Il faut néanmoins s’attarder sur le cas de la rentabilité de l’agriculture suite à la transformation agroécologique des systèmes agricoles et alimentaires. Ainsi, la production de valeur ajoutée au niveau de l’exploitation agricole dépend de plusieurs paramètres :

  • Le prix de vente final au consommateur, qui régit la création totale de valeur ajoutée à l’échelle des filières.
  • Le prix de vente au producteur, qui dépend du prix précédent ainsi que la répartition du montant total de valeur ajoutée au sein des filières, sa fixation étant dominée par des rapports de force défavorables aux producteurs du fait des oligopoles créées en amont et en aval(8).
  • Les charges opérationnelles des exploitations agricoles qui, soustraites au prix précédent, donne à voir sur leur marge brute.

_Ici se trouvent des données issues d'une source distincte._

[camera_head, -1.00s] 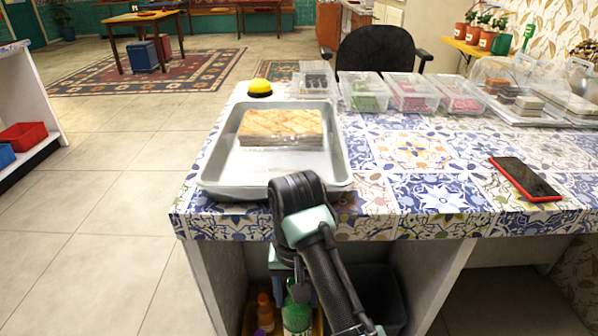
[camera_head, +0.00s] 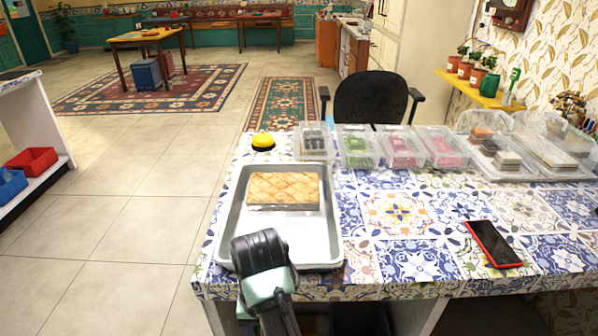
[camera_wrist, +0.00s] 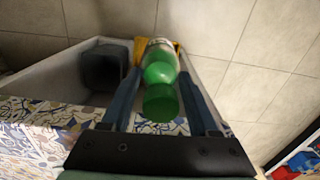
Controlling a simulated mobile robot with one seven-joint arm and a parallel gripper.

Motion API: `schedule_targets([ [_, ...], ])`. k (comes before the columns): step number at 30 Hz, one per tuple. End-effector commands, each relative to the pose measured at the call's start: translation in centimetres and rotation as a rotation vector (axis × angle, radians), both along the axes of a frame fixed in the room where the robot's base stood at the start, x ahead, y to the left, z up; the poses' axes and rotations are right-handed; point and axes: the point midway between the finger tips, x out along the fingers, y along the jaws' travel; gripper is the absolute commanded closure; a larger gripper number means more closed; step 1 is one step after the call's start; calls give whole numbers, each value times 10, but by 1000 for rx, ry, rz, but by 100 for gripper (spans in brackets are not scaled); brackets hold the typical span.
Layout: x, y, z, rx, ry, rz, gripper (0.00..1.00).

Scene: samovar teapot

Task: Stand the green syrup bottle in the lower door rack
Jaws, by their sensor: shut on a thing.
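The green syrup bottle (camera_wrist: 161,85) shows in the wrist view, its green cap end toward the camera and a pale label farther off. My gripper (camera_wrist: 159,62) is shut on it, one finger along each side. In the head view the bottle is out of sight, and only the upper part of my arm's end shows over the near edge of the counter; the fingertips are hidden. No door rack shows in either view.
The tiled counter (camera_head: 419,240) holds a metal tray (camera_head: 231,222) with a pastry slab, a yellow bell, clear tubs and a red-edged phone (camera_head: 493,244). Under the counter, the wrist view shows a dark bin (camera_wrist: 104,68) and a yellow thing behind the bottle. Open floor lies to the left.

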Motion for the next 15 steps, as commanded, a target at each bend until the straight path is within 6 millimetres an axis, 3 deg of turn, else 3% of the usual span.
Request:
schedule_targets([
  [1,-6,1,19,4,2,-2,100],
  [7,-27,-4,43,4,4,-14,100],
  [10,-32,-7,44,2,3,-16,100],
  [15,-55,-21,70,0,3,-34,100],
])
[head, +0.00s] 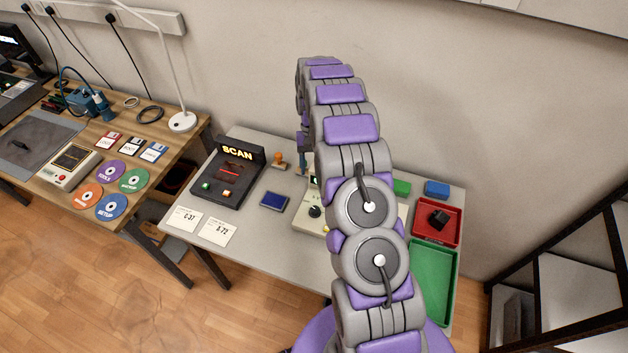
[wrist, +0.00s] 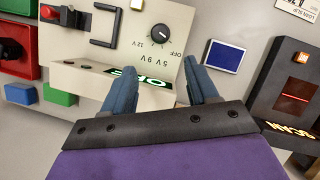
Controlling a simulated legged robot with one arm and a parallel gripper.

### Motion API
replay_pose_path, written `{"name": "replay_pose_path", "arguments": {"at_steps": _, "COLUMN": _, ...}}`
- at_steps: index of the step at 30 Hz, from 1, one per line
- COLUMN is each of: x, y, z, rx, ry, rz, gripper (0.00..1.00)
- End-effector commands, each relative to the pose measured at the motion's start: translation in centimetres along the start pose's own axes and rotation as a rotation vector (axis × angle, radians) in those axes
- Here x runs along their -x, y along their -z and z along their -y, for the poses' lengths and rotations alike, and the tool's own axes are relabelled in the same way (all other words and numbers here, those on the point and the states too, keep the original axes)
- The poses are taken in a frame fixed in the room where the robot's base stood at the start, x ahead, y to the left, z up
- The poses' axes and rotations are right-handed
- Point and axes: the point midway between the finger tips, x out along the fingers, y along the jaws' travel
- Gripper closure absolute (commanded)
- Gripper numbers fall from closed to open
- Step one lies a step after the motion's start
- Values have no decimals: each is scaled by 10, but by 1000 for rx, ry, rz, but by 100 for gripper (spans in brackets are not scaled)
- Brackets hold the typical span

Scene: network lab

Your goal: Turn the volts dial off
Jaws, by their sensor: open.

Du fait de cette modification en profondeur de la composition du système agricole français à l’horizon 2050, selon le scénario Afterres 2050 et les hypothèses posées pour cette prospective (cf annexe), les résultats économiques sont fortement modifiés. Ainsi, du fait des données disponibles, nous centrons notre analyse à l’échelle des filières suivantes : le blé tendre panifiable, la lentille, le maraîchage ainsi que la production laitière sans transformation. Cela permet d’avoir une bonne représentativité des principaux changements du système agricole suivant le scénario Afterres 2050 et ainsi d’obtenir une prospective plausible.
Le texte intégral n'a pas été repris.